§ **SHORT EXERCISE**
For this exercise, repeat all of the material verbatim apart from its images.

§ **DATASET EXTRACT**
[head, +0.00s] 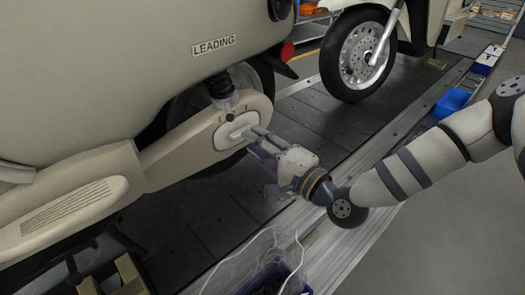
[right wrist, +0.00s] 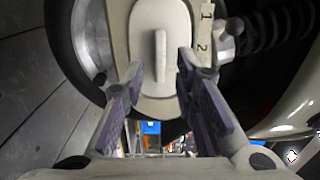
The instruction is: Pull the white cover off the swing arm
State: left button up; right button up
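The white cover (head: 229,134) is an oval plate with a raised grip bar, seated on the beige swing arm (head: 190,150) of the scooter. In the right wrist view the cover (right wrist: 147,80) faces me, its grip bar (right wrist: 160,56) upright in the picture. My right gripper (head: 258,138) is at the cover, coming from the right. In the right wrist view its two fingers (right wrist: 158,72) are spread on either side of the bar, with gaps on both sides. My left gripper is not in the head view.
The scooter body (head: 110,70) fills the upper left, marked LEADING. A front wheel (head: 358,57) stands on the dark slat conveyor (head: 320,120). A blue bin (head: 451,102) is at the right, and a bin with clear wrapping (head: 262,270) is at the bottom.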

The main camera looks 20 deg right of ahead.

§ **TASK ANSWER**
[head, +0.00s] 
[right wrist, +0.00s] 
The instruction is: Pull the white cover off the swing arm
State: left button up; right button up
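The white cover (head: 229,134) is an oval plate with a raised grip bar, seated on the beige swing arm (head: 190,150) of the scooter. In the right wrist view the cover (right wrist: 147,80) faces me, its grip bar (right wrist: 160,56) upright in the picture. My right gripper (head: 258,138) is at the cover, coming from the right. In the right wrist view its two fingers (right wrist: 158,72) are spread on either side of the bar, with gaps on both sides. My left gripper is not in the head view.
The scooter body (head: 110,70) fills the upper left, marked LEADING. A front wheel (head: 358,57) stands on the dark slat conveyor (head: 320,120). A blue bin (head: 451,102) is at the right, and a bin with clear wrapping (head: 262,270) is at the bottom.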

The main camera looks 20 deg right of ahead.

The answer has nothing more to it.